• PROMPT:
Copy the lines verbatim, beginning with the line that contains "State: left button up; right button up" and continuing through the end of the data, and only those lines.

::::

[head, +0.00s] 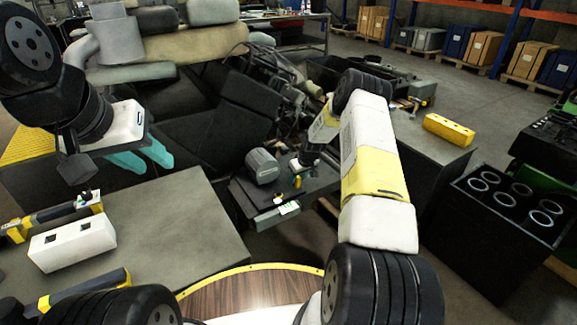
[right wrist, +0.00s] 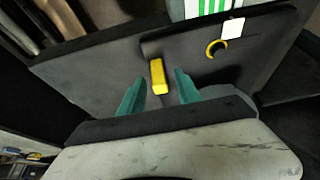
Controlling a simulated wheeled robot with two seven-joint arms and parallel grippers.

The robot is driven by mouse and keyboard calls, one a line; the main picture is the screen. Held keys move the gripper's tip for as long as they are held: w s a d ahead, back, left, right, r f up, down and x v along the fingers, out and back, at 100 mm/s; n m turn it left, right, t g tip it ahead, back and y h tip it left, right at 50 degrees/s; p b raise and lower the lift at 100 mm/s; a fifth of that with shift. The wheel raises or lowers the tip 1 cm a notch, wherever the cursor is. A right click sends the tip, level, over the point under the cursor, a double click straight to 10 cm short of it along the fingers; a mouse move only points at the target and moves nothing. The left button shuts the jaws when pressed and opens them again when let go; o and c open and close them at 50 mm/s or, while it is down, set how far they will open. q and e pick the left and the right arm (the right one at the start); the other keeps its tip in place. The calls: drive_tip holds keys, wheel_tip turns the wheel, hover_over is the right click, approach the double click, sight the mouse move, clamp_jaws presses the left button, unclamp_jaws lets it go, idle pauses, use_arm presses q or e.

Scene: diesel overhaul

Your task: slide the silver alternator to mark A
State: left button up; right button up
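The silver alternator (head: 263,166), a grey rounded cylinder, sits on a dark platform (head: 248,199) in the middle of the head view. My right gripper (right wrist: 159,77) is just right of it, over the same platform. In the right wrist view its teal fingers are apart, with a small yellow block (right wrist: 158,80) showing between them, apparently beyond the tips. I cannot make out the alternator in that view. My left gripper (head: 146,160) hangs at the left, its teal fingers apart and empty, far from the alternator. I cannot read a mark A; a white label (head: 289,208) is on the platform's front edge.
A grey table (head: 190,220) at the left holds a white block (head: 72,244) with two holes and yellow-black tools. A dark engine bulk stands behind the platform. At the right are a yellow block (head: 449,130) on a cabinet and a black box with several round bores (head: 505,200).

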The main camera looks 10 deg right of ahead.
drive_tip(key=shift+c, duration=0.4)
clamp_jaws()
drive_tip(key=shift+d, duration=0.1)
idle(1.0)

::::

• TASK SOLUTION:
State: left button up; right button up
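The silver alternator (head: 263,166), a grey rounded cylinder, sits on a dark platform (head: 248,199) in the middle of the head view. My right gripper (right wrist: 159,77) is just right of it, over the same platform. In the right wrist view its teal fingers are apart, with a small yellow block (right wrist: 158,80) showing between them, apparently beyond the tips. I cannot make out the alternator in that view. My left gripper (head: 146,160) hangs at the left, its teal fingers apart and empty, far from the alternator. I cannot read a mark A; a white label (head: 289,208) is on the platform's front edge.
A grey table (head: 190,220) at the left holds a white block (head: 72,244) with two holes and yellow-black tools. A dark engine bulk stands behind the platform. At the right are a yellow block (head: 449,130) on a cabinet and a black box with several round bores (head: 505,200).

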The main camera looks 10 deg right of ahead.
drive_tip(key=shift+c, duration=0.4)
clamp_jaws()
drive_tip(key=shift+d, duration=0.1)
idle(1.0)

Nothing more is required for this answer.